Ongoing concerns about the new frontage roads related to the 126th Avenue overpass on U.S. 19 have kept the Doc's inbox full lately. Residents of the Springwood II subdivision, off U.S. 19, are dismayed by the new configuration of the traffic flow and are put out by the rigmarole they now have to go through in order to exit their neighborhood and head north on 19.
JoEtta Hertel wrote:
"I have an issue with the southbound frontage road just north of the Springwood II Community. There was always one lane and after the construction there were two lanes that merged into one, and that's okay. However, they originally painted the "merge" sign with the arrow to merge left instead of right. They must have realized their error, but to fix it they painted the sides of the street and put those bumps on the right hand and painted marks across the right side and this ends at the entrance of Springwood II. Why would you merge toward the overpass? When traffic exits from U.S. 19 we are in the left lane, making it difficult to merge. This happens only in the southbound direction. It's bad enough that I have to turn right out of my subdivision, merge onto U.S. 19, then take the 49th Street N exit, then drive on 49th Street to an entrance ramp to get back onto U.S. 19 to go north. I don't know who plans these construction projects, but I can tell you one thing, when you see this type of "fix" and planning, you know a woman wasn't present!"
Marian Scorza of the state Department of Transportation told us the project on U.S. 19 between 49th Street and 118th Avenue was designed to alleviate congestion and to also provide access to residential and business properties using the frontage roads. The design called for southbound traffic to be directed to a single left lane.
Scorza said the pavement markings were changed to the right side of the road in order to create a consistent lane from 118th Avenue to 49th Street.
"The U.S. 19 exit ramp located just south of Springwood II is designed as a continuous lane adjacent to the southbound frontage road. This allows motorists to exit from U.S. 19 onto the frontage road and motorists traveling on the frontage road to merge onto U.S. 19. As people become more accustomed to the new ramps, it is expected that traffic will flow more easily in this area," Scorza said.
More time to merge
Last Sunday's column highlighted reader concerns about the new interchange south of Tampa International Airport. Readers had contacted us to complain that the configuration was difficult to maneuver and that motorists not heading to the airport were not able to merge in time and were ending up having to drive onto TIA grounds then turn around in order to get to head north.

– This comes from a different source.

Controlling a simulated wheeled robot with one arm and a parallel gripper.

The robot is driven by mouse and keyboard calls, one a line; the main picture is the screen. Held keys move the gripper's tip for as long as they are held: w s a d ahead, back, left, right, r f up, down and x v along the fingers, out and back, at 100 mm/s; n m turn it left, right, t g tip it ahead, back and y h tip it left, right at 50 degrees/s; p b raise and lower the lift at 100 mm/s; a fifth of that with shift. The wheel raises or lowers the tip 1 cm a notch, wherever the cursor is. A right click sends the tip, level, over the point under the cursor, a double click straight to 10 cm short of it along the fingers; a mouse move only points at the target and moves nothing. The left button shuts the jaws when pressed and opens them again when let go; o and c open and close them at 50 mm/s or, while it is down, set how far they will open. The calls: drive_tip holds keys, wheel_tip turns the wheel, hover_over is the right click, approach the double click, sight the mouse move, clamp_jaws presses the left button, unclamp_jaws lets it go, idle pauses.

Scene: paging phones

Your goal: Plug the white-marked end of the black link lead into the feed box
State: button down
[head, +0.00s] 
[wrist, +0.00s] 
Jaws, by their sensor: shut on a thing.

In particular, the merge from the exit off the Howard Frankland bridge to the northbound lanes toward Eisenhower offer motorists very little time to execute the necessary merge in order to avoid the tour of the TIA terminal. Reader Alan Petrillo guesstimated that he had around four seconds to safely complete the merge.
We shared these concerns with the FDOT and Petrillo contacted the Doc last week to happily report that the merge has since been lengthened a tad. But even a tad can help.
"So now instead of four seconds to merge you have nine seconds to merge. It may not sound like much, but the extra five seconds makes a world of difference at highway speeds," Petrillo said in an e-mail.
Water leak closes lane
Seminole readers have e-mailed us this week asking about the unscheduled lane closure and digging that's happening on northbound Duhme Road. Some are wondering if a sinkhole has opened up there. The answer is that a water leak was discovered at the corner of Seminole Drive and Duhme Road. The work we're seeing is a water valve repair.